◆ Data provided ◆

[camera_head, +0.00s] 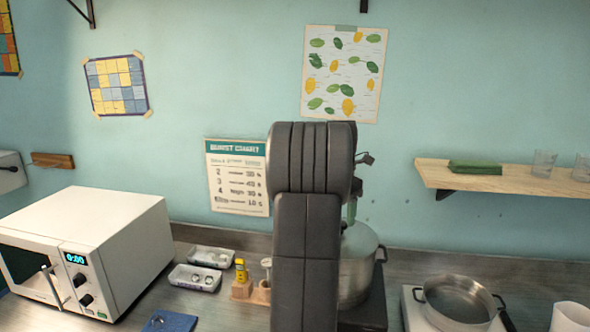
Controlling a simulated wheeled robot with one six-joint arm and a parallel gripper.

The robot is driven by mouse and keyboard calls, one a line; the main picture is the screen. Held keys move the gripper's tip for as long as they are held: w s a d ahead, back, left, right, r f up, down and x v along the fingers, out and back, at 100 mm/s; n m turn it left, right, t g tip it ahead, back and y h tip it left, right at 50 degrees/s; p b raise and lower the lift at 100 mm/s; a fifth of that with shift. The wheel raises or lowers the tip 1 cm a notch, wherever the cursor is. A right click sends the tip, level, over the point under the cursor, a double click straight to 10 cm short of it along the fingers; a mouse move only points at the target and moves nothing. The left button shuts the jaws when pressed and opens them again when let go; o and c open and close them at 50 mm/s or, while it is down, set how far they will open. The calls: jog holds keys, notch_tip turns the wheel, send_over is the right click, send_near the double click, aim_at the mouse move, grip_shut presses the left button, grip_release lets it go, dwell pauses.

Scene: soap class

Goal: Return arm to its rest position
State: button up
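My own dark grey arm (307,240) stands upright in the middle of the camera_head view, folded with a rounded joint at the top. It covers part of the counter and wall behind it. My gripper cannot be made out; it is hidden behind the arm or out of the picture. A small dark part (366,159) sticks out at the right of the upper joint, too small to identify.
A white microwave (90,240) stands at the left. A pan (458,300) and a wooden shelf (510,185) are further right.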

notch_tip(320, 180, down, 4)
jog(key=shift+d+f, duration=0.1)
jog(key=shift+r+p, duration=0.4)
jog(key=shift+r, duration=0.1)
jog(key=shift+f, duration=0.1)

◆ Written problem ◆
Using the listing above, show each line holding the string "robot".

◆ Solved exercise ◆
Controlling a simulated wheeled robot with one six-joint arm and a parallel gripper.
The robot is driven by mouse and keyboard calls, one a line; the main picture is the screen. Held keys move the gripper's tip for as long as they are held: w s a d ahead, back, left, right, r f up, down and x v along the fingers, out and back, at 100 mm/s; n m turn it left, right, t g tip it ahead, back and y h tip it left, right at 50 degrees/s; p b raise and lower the lift at 100 mm/s; a fifth of that with shift. The wheel raises or lowers the tip 1 cm a notch, wherever the cursor is. A right click sends the tip, level, over the point under the cursor, a double click straight to 10 cm short of it along the fingers; a mouse move only points at the target and moves nothing. The left button shuts the jaws when pressed and opens them again when let go; o and c open and close them at 50 mm/s or, while it is down, set how far they will open. The calls: jog holds keys, notch_tip turns the wheel, send_over is the right click, send_near the double click, aim_at the mouse move, grip_shut presses the left button, grip_release lets it go, dwell pauses.

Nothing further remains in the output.